# THE EXERCISE
Output, please, every line from the line that holds "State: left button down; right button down" to the end, exactly as written.

# DATA EXTRACT
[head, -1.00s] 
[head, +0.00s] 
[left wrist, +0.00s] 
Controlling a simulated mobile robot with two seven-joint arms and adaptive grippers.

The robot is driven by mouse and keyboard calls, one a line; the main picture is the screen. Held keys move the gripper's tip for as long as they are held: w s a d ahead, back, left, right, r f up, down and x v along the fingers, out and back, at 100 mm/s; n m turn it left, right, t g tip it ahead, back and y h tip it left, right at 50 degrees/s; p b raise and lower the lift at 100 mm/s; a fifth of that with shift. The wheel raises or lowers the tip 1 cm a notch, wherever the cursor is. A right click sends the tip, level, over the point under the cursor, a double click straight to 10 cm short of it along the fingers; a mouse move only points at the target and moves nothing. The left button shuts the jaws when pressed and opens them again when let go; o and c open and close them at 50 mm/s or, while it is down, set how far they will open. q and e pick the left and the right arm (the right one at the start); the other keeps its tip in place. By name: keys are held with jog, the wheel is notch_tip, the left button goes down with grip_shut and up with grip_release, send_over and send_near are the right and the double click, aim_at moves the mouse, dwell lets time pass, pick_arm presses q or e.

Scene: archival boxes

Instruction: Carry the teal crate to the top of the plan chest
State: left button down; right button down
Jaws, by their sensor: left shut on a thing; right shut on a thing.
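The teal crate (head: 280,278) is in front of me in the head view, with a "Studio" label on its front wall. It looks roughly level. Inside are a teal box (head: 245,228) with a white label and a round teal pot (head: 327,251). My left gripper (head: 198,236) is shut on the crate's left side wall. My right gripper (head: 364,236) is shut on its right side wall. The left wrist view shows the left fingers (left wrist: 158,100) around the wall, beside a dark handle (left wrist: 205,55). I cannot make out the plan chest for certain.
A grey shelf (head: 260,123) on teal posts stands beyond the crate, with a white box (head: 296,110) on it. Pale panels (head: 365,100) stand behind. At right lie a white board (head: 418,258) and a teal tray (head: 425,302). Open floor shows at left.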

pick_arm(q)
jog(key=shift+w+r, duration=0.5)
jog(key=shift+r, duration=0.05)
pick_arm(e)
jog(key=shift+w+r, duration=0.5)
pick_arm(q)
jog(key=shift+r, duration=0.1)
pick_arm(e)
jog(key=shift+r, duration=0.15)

# COMPLETE ANSWER
State: left button down; right button down
Jaws, by their sensor: left shut on a thing; right shut on a thing.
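The teal crate (head: 280,278) is in front of me in the head view, with a "Studio" label on its front wall. It looks roughly level. Inside are a teal box (head: 245,228) with a white label and a round teal pot (head: 327,251). My left gripper (head: 198,236) is shut on the crate's left side wall. My right gripper (head: 364,236) is shut on its right side wall. The left wrist view shows the left fingers (left wrist: 158,100) around the wall, beside a dark handle (left wrist: 205,55). I cannot make out the plan chest for certain.
A grey shelf (head: 260,123) on teal posts stands beyond the crate, with a white box (head: 296,110) on it. Pale panels (head: 365,100) stand behind. At right lie a white board (head: 418,258) and a teal tray (head: 425,302). Open floor shows at left.

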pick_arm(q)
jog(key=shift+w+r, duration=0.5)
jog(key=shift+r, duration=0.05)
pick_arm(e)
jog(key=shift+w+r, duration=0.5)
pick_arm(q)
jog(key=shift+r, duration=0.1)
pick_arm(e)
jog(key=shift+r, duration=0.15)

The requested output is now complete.